Brett Kavanaugh is considered one of the final three contenders that President Donald Trump has on his short list of candidates to fill the vacancy that will be left when Justice Anthony Kennedy retires. While Kavanaugh is regarded as a solid jurist, the fear is that he may be too moderate for the position. Right now, what Trump and the RNC are looking for is someone that will act as an ultra-conservative, and the word going around the beltway is that Kavanaugh isn’t that guy. What they say he is, however, is someone they can point to later and say “See? We gave a moderate a shot.”
The Hill reported that a whisper campaign has been making its way around the corridors of power that may keep Kavanaugh from receiving any further consideration to advance. It is rumored that most Republicans would prefer Amy Coney Barrett or Raymond Kethledge to be tapped for the bench, as there is little or no doubt regarding how they will vote on key issues such as abortion, the Affordable Care Act, and possibly even lawsuits that may arise as a part of the investigation into Trump and his campaign by Special Counsel, Robert S. Mueller III.

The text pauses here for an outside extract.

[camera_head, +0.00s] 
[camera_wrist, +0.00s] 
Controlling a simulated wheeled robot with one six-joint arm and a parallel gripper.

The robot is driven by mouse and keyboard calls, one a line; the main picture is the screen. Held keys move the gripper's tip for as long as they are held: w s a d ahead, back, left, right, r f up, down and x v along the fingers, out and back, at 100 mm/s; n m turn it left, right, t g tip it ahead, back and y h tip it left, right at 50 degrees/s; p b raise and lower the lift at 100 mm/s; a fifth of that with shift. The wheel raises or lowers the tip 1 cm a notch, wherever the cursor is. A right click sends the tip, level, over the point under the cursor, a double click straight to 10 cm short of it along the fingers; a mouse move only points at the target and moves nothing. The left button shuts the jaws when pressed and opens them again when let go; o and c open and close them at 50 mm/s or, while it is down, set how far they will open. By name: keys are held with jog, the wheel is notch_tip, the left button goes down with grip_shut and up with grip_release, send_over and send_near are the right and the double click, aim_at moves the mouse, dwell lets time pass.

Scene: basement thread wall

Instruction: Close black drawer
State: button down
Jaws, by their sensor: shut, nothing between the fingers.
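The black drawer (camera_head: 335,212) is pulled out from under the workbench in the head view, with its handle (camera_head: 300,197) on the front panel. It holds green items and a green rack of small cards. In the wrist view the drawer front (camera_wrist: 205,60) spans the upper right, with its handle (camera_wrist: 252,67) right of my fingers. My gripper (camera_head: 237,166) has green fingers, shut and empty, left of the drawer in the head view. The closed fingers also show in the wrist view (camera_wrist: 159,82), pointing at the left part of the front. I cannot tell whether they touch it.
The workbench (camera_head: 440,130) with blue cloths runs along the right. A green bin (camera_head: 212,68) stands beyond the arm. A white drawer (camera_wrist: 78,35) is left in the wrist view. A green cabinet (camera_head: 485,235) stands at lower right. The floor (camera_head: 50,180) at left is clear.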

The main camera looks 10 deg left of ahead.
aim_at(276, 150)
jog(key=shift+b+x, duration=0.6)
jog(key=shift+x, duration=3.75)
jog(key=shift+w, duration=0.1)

On paper, Kavanaugh seems like the perfect candidate for someone like Trump to put forth. He’s been on the U.S. Court of Appeals for the D.C. Circuit since 2006, and his history of decisions, some of which appeared on Reason, seems mostly favorable to the people that make up Trump’s base supporters. He’s soft on guns, particularly assault weapons, he has a very narrow view of the 4 amendment, and he is all for money in politics. Where he is problematic, is that he has not said he would reverse Roe v Wade if given the opportunity, and has in one case voted in favor of a woman’s right to have an abortion. Regardless of how pro-religion he has voted in the past, that does not jive with what is seemingly the only requirement Trump has for a SCOTUS candidate. If that wasn’t enough, he also ruled in favor of the individual mandate on the ACA.
Chuck Schumer has had plenty to say about Kavanaugh and has been lining up any allies he has to try to make sure he can block Kavanaugh from taking a seat on SCOTUS if nominated.
“Kavanaugh frequently sides with powerful interests rather than defending the rights of all Americans, like when he argued that the FCC’s Net Neutrality rule benefiting millions of consumers was unconstitutional.”
Senators Rand Paul (Ky.) and Tom Cotton (Ark.) have both expressed concerns about Kavanaugh joining SCOTUS. With McCain not voting due to illness, that leaves the Republicans with 50 votes, potentially minus Cotton and Paul, which would be 48, and not enough for Kavanaugh unless some Democrats flip sides. It has been rumored that some Republican candidates facing tough re-election bids have also intimated that they weren’t sure if they could vote for Kavanaugh based on his record of decisions and that either of the other candidates would be better for optics when campaigning.